Most AI governance fails quietly. Not in a headline incident, but in the gap between a policy that exists and a control that runs. A binder of principles satisfies an auditor for exactly one cycle; it does nothing on the day a model ships an unsupported answer into a decision that matters.
The document trap
The instinct, faced with a new and powerful capability, is to write it down — a responsible-AI policy, a set of values, a slide that says human oversight. Documentation is necessary. It is also the easiest part to fake, because prose has no runtime. The work begins where the document ends: turning each stated intent into something that executes, refuses, logs, or escalates.
What a control is
A control is a specific, testable obligation attached to a specific point in the system. Not “we value accuracy,” but: every machine-generated claim is checked against its cited source before a person reads it, and the system will not surface an answer whose evidence it cannot produce. That sentence has a subject, a trigger, and a failure mode. It can be instrumented. It can pass or fail.

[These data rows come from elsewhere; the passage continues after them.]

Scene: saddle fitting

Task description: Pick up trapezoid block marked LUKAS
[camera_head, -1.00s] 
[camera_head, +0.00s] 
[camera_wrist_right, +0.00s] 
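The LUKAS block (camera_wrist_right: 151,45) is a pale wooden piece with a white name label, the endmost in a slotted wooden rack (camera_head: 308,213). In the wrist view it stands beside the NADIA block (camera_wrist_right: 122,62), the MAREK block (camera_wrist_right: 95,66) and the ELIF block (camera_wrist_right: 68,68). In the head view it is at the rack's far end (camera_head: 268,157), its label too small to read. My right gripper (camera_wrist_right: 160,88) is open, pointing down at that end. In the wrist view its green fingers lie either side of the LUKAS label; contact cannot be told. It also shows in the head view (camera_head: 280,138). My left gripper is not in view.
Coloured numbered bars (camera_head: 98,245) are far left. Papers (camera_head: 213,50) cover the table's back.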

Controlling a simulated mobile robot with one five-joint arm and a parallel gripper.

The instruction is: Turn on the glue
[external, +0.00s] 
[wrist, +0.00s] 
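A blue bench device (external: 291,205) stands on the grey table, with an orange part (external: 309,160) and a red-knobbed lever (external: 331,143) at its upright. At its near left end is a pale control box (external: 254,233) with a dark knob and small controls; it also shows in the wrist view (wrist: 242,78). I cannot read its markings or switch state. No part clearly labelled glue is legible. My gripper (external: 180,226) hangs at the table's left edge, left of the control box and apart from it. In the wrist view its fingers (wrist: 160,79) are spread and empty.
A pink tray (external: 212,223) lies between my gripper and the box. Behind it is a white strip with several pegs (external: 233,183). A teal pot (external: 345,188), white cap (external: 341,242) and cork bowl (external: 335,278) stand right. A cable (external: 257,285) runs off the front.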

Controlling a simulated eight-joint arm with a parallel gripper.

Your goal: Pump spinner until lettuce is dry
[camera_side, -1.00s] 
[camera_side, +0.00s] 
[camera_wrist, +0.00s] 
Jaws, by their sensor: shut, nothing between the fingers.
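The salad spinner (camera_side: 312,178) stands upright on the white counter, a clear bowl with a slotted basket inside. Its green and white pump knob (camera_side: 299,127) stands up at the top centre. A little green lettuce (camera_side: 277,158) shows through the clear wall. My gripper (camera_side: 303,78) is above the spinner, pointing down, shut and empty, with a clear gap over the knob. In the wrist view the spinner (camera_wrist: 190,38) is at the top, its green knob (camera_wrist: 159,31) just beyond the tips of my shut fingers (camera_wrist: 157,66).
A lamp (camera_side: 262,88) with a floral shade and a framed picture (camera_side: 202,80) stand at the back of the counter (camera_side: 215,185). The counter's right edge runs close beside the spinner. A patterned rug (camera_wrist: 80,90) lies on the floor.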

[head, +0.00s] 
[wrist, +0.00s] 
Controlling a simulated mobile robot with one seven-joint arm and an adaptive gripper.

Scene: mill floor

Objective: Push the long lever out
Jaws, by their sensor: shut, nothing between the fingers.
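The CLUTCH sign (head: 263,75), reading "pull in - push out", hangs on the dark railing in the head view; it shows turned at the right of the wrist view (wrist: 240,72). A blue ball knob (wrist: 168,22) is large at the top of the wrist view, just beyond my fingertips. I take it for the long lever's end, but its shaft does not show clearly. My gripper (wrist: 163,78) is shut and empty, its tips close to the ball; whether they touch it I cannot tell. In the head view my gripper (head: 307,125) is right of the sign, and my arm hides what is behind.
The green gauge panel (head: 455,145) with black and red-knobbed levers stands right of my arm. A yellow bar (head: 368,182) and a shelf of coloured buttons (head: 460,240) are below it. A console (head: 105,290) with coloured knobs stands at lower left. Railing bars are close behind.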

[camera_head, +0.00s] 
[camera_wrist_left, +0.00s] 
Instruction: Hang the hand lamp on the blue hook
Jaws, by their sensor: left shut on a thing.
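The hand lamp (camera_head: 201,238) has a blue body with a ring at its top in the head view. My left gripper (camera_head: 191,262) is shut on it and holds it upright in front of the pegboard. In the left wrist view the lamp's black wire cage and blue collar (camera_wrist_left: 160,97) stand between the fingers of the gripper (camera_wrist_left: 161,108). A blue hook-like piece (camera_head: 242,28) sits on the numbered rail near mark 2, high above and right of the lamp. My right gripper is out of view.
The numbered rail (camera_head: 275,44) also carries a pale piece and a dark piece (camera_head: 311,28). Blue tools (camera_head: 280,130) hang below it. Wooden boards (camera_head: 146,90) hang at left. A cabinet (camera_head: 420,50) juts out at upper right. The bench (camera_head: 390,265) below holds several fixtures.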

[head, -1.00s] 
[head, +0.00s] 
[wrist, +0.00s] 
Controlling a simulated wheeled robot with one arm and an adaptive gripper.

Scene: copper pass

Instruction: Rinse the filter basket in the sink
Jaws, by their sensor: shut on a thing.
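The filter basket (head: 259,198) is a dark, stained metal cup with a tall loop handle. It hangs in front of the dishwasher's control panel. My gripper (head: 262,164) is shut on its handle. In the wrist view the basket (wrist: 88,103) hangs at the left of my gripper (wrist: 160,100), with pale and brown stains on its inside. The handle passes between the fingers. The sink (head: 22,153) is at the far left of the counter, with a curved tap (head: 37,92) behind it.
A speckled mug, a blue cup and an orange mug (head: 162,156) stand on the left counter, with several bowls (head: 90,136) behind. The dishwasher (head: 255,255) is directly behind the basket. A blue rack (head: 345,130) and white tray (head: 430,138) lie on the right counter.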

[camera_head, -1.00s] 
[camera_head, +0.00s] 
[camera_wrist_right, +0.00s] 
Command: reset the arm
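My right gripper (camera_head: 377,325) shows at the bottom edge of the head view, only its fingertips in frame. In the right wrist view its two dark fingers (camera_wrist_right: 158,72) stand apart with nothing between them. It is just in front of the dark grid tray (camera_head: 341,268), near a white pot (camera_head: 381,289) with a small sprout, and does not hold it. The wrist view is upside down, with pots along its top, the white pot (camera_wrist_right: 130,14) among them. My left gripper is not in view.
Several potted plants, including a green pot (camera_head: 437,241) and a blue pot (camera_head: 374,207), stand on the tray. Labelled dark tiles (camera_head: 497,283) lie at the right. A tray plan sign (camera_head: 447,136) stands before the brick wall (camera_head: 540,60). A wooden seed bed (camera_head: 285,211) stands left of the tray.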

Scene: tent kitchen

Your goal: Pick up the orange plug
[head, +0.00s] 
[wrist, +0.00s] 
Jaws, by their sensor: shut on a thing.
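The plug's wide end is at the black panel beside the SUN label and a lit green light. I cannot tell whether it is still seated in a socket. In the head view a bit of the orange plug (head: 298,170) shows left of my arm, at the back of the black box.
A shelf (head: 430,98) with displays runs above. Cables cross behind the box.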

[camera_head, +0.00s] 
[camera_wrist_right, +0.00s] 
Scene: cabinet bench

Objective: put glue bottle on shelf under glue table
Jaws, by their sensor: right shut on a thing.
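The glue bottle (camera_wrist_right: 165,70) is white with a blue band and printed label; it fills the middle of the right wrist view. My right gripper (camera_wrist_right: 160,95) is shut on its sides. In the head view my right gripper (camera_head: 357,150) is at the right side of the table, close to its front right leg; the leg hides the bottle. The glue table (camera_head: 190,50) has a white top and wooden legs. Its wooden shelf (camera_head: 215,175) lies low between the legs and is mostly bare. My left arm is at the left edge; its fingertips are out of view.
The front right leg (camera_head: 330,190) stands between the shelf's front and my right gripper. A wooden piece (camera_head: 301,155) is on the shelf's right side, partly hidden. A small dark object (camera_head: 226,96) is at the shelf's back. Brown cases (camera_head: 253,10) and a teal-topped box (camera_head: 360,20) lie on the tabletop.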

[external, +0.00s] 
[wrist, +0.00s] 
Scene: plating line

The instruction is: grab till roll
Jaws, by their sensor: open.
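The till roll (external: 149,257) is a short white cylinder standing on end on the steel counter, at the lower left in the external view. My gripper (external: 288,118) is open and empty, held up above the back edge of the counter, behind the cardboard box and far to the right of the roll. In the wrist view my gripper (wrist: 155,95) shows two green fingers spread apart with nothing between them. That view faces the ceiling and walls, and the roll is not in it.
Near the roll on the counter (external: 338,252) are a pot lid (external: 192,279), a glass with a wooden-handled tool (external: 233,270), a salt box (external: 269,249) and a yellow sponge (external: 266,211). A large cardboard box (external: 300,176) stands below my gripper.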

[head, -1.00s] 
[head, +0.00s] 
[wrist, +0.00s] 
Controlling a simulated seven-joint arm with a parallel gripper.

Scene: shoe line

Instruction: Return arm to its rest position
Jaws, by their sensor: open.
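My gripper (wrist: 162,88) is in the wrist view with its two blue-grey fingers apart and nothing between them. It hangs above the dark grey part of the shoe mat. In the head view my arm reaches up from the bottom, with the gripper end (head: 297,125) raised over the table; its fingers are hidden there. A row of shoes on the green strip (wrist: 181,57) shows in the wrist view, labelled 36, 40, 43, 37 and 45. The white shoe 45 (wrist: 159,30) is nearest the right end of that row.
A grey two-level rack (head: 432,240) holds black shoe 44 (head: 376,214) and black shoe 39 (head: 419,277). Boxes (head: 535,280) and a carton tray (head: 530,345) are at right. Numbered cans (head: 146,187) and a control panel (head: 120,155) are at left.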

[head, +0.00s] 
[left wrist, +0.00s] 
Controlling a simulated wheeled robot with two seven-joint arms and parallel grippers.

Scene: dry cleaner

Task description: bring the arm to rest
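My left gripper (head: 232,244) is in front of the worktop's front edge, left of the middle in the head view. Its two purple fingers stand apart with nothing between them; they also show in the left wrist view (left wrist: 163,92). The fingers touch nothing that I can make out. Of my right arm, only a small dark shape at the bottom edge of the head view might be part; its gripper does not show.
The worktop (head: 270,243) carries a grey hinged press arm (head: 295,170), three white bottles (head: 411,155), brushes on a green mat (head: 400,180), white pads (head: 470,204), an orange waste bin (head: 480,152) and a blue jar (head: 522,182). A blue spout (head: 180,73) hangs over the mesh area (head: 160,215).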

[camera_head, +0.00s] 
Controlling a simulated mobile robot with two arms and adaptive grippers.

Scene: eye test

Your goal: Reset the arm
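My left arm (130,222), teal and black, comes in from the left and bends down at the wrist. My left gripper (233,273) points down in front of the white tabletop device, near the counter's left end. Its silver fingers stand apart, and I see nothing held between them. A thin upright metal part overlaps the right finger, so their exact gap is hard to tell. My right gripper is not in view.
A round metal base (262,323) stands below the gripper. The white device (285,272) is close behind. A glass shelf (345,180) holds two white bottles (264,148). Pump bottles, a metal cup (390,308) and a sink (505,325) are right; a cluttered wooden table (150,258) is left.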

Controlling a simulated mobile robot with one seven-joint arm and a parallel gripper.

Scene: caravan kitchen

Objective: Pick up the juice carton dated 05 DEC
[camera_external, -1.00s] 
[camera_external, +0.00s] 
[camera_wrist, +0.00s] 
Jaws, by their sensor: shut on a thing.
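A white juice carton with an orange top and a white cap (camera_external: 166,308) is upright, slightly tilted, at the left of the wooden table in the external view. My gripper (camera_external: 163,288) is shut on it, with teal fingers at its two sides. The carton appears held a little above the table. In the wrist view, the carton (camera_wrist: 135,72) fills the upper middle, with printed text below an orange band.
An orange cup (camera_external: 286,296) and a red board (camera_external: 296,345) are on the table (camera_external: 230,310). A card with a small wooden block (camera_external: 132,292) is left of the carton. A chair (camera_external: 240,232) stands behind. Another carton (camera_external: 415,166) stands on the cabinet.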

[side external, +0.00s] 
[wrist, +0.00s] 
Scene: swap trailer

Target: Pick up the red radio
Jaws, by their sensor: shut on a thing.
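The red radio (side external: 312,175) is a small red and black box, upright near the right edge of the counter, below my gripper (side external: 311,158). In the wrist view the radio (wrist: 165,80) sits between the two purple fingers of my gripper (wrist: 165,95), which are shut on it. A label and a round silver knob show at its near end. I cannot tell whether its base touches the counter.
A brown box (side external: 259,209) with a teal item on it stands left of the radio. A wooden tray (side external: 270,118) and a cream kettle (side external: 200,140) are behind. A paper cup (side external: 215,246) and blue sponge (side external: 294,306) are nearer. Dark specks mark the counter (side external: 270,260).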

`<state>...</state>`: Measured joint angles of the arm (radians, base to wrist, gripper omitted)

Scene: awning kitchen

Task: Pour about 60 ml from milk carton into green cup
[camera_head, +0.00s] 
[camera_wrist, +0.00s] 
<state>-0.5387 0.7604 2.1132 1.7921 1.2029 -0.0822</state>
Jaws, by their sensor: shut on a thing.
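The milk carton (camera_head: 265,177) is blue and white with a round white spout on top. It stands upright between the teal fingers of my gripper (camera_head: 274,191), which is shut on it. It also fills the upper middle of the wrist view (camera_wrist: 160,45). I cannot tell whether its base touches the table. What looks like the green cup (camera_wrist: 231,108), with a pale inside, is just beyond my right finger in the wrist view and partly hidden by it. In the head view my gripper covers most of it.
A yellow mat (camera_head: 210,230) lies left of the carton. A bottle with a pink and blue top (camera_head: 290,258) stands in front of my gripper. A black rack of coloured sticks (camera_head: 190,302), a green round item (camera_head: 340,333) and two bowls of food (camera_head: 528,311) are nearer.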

A framework you can’t fail isn’t a framework. It’s a wish with footnotes.
Binding, not advisory
The line between advisory and binding is the whole game. NIST’s AI RMF and ISO/IEC 42001 give you the vocabulary — govern, map, measure, manage — but vocabulary is not enforcement. A binding control is one the system cannot route around: it sits in the path of the output, not in a quarterly review of it.
Evidence as the output
Reframe what the system produces. It does not produce an answer; it produces an answer and its evidence, together, or nothing. Provenance stops being a feature you add and becomes the substrate you build on. Once that inversion is made, most of the hard governance questions answer themselves — because an unsupported claim simply has no path to the surface.
What it costs to skip
Skipping the control work doesn’t save the cost; it moves it downstream to the most expensive possible moment — after the work has shipped, in front of the client, on the record. The cheapest place to catch an error is before it ever leaves the system. Governance, done as engineering, is just the discipline of catching it there.